WRITTEN INSTRUCTION
Reproduce the section of the listing that begins at the line containing "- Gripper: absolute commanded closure" and finishes at the line containing "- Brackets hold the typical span". Include both end lines and nothing beyond them.

╭─ TASK DATA

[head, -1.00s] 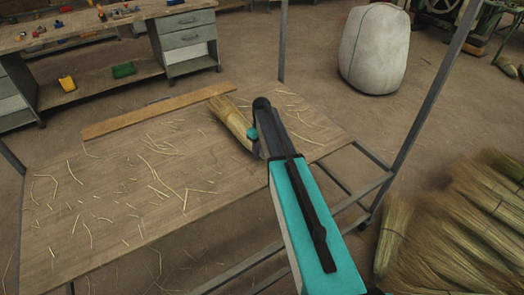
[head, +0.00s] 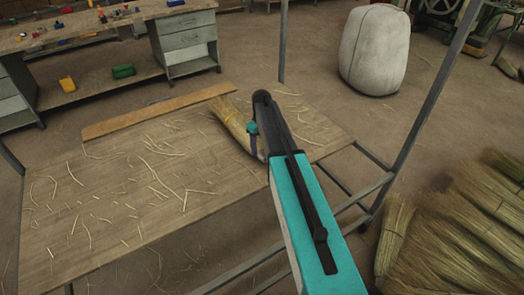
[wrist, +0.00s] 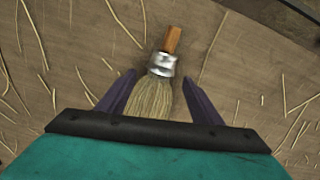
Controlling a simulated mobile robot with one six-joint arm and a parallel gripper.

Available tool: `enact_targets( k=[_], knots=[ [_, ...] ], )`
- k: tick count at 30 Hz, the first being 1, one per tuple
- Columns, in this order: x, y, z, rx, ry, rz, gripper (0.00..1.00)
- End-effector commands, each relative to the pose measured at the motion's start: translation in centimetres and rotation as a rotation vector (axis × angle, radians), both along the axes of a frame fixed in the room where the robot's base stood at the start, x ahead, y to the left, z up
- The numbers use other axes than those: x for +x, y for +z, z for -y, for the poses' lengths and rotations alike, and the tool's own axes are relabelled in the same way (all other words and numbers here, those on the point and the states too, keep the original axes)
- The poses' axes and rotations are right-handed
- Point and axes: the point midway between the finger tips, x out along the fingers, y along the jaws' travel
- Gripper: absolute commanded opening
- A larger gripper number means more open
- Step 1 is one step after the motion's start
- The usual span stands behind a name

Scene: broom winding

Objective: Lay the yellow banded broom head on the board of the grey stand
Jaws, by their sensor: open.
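The broom head (head: 232,122) lies on the wooden board (head: 110,205) of the grey-framed stand, near its far right part. The wrist view shows its pale yellow bristles (wrist: 154,98), a silvery band (wrist: 162,64) and a short orange-brown wooden stub (wrist: 172,39). My gripper (wrist: 158,80) is open, with a dark purple finger on each side of the bristles; I cannot tell whether either finger touches them. The bristle ends are hidden behind my gripper's dark edge. In the head view, my gripper (head: 252,128) is over the broom head and hides part of it.
Loose straws are strewn over the board. A wooden strip (head: 160,110) runs along its far edge. A grey post (head: 430,110) rises at the right. Straw bundles (head: 465,225) lie at the lower right, and a white sack (head: 374,48) stands behind.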

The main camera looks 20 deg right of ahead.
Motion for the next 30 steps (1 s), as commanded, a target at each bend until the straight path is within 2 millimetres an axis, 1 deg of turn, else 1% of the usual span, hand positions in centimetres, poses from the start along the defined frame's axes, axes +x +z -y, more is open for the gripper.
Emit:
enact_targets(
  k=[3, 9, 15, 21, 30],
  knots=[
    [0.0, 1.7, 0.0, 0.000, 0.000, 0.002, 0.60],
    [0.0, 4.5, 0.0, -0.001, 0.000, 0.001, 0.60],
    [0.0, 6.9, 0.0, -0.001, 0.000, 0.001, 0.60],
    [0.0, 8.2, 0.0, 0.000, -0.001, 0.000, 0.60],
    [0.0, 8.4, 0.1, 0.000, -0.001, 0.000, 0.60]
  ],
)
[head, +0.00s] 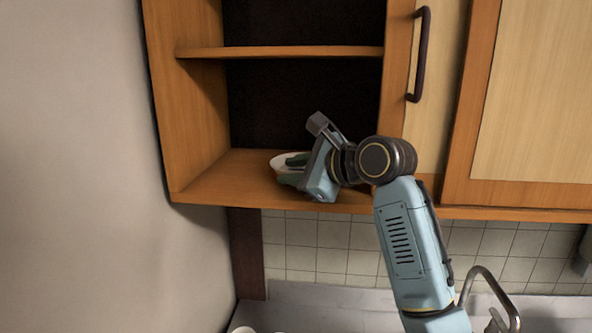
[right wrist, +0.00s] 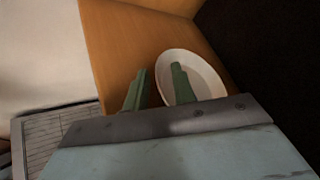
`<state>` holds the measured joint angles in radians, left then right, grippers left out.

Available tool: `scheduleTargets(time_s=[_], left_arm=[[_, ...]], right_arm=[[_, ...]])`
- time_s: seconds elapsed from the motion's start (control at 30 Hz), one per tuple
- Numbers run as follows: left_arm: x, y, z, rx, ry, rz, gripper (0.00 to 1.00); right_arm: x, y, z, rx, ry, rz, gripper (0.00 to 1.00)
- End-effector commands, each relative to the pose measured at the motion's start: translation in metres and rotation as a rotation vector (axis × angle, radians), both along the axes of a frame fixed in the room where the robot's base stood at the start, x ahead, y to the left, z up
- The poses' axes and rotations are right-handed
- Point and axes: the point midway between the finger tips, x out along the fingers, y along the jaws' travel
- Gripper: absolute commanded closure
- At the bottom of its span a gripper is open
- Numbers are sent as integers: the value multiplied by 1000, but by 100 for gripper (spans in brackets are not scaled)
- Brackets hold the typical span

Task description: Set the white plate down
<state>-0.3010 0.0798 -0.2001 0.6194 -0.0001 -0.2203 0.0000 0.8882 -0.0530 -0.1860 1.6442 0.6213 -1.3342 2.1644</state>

╰─

EXERCISE RESPONSE
- Gripper: absolute commanded closure
- At the bottom of its span a gripper is open
- Numbers are sent as integers: the value multiplied by 1000, but by 100 for gripper (spans in brackets are not scaled)
- Brackets hold the typical span

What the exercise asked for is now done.